All of the officers specifically named in the constitutional provision occupy their offices for fixed times. Eight defendants, all of whom are deputies, are not elected but appointed to their positions by various appointing authorities. Subject to certain limited protections, the deputies hold their positions at the will and pleasure of the appointing authority. (Ill. Rev. State. 1959, chap. 37, pars. 370, 372.) The constitutional prohibition does not purport to extend to deputies of the officers named. In no real sense are the defendants who are deputy coroner, deputy bailiffs and deputy clerks occupying the same positions as their principals. A chief deputy may be one of many with little, if any, power; he may be merely a process server; he may make out warrants, sort files, keep records of certain files, trace misplaced files and obtain data for answering communications. The duties of such employees are largely ministerial in nature. Each of the eight deputies can be discharged at the caprice of the coroner, bailiff or clerk. Saxby v. Sonnemann, clearly recognizes that an individual performing purely ministerial acts does not hold a lucrative office under the State. One defendant enjoys civil service status. But all civil service employees are not officers. In Kelly v. Chicago Park District, 409 Ill. 91, we observed that a "head attendant" and an "attendant" in a park are not officers in the generally accepted legal definition of the terms.
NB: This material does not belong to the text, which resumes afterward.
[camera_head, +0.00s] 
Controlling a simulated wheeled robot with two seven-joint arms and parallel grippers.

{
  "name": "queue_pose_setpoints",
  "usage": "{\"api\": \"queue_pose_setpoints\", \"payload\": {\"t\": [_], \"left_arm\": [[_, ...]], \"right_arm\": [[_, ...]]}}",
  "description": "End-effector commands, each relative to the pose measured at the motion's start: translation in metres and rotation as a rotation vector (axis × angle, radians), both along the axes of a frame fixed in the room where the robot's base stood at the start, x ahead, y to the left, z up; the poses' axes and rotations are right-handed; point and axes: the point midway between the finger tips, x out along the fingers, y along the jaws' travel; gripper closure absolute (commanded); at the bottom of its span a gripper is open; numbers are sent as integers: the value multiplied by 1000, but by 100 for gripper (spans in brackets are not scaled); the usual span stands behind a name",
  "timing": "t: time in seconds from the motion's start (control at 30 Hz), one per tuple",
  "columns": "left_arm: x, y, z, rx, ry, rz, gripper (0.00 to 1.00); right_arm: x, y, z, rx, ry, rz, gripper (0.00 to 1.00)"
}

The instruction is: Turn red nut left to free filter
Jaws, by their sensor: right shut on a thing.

We hold that the defendants do not occupy offices within the meaning of section 3 of article IV. In view of this holding, it is not necessary for us to construe the word "lucrative," but we note that none of the defendants draws a local salary while serving in the General Assembly, and none of them, with the exception of the village president, receives dual retirement benefits while serving in the General Assembly.
The judgment of the superior court of Cook County is affirmed.